══ Input for this task ══
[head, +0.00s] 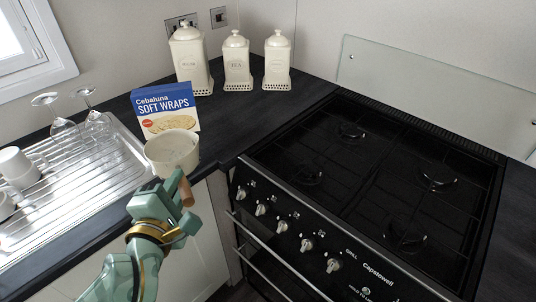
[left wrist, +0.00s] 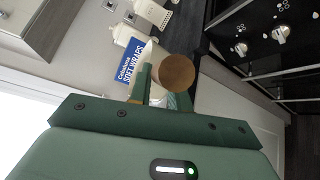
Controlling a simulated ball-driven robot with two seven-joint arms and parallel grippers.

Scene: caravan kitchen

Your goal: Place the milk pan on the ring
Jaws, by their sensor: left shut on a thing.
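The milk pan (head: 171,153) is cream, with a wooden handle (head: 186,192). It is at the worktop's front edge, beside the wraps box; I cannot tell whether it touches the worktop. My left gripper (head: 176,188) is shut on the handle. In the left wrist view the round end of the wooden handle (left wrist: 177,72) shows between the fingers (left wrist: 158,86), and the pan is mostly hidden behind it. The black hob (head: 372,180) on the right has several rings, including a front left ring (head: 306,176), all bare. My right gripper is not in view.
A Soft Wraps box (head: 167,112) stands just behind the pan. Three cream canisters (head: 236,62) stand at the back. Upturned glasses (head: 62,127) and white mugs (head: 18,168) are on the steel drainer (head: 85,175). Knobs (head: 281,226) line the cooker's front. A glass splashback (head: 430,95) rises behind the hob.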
═══
══ Input for this task ══
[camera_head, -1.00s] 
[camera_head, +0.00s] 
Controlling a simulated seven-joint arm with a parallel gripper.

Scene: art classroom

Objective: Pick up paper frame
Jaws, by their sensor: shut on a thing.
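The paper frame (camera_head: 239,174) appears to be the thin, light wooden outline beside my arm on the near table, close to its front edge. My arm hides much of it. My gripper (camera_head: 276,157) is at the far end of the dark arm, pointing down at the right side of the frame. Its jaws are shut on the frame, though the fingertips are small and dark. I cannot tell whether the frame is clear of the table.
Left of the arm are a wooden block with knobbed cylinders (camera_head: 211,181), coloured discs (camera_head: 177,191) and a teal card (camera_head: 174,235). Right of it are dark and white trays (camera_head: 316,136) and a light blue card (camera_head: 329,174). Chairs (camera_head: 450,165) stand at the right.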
═══
#### To do
Give back, exactly as written, each line from the one that contains "Scene: art classroom" through the one that contains "Objective: Pick up paper frame".

#### Result
Scene: art classroom

Objective: Pick up paper frame

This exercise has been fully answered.